YOUR OBJECTIVE: Gather from the material every line that contains the string "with".
▼
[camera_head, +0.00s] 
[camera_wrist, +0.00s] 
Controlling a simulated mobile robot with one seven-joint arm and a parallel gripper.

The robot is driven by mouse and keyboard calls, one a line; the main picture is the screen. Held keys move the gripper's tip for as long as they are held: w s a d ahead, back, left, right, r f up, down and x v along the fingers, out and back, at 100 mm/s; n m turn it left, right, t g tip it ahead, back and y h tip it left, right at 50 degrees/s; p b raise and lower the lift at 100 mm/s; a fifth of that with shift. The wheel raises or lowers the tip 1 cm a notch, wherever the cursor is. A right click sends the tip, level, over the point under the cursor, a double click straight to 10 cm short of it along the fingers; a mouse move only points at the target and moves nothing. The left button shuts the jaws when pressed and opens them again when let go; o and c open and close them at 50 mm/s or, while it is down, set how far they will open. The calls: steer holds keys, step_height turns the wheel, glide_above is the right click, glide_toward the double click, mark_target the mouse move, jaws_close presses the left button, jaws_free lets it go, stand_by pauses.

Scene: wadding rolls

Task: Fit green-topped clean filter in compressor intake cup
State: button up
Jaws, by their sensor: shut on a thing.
▲
TASK RESPONSE:
Controlling a simulated mobile robot with one seven-joint arm and a parallel gripper.
The robot is driven by mouse and keyboard calls, one a line; the main picture is the screen. Held keys move the gripper's tip for as long as they are held: w s a d ahead, back, left, right, r f up, down and x v along the fingers, out and back, at 100 mm/s; n m turn it left, right, t g tip it ahead, back and y h tip it left, right at 50 degrees/s; p b raise and lower the lift at 100 mm/s; a fifth of that with shift. The wheel raises or lowers the tip 1 cm a notch, wherever the cursor is. A right click sends the tip, level, over the point under the cursor, a double click straight to 10 cm short of it along the fingers; a mouse move only points at the target and moves nothing. The left button shuts the jaws when pressed and opens them again when let go; o and c open and close them at 50 mm/s or, while it is down, set how far they will open. The calls: steer holds keys, step_height turns the wheel, glide_above is the right click, glide_toward the double click, mark_target the mouse move, jaws_close presses the left button, jaws_free lets it go, stand_by pauses.

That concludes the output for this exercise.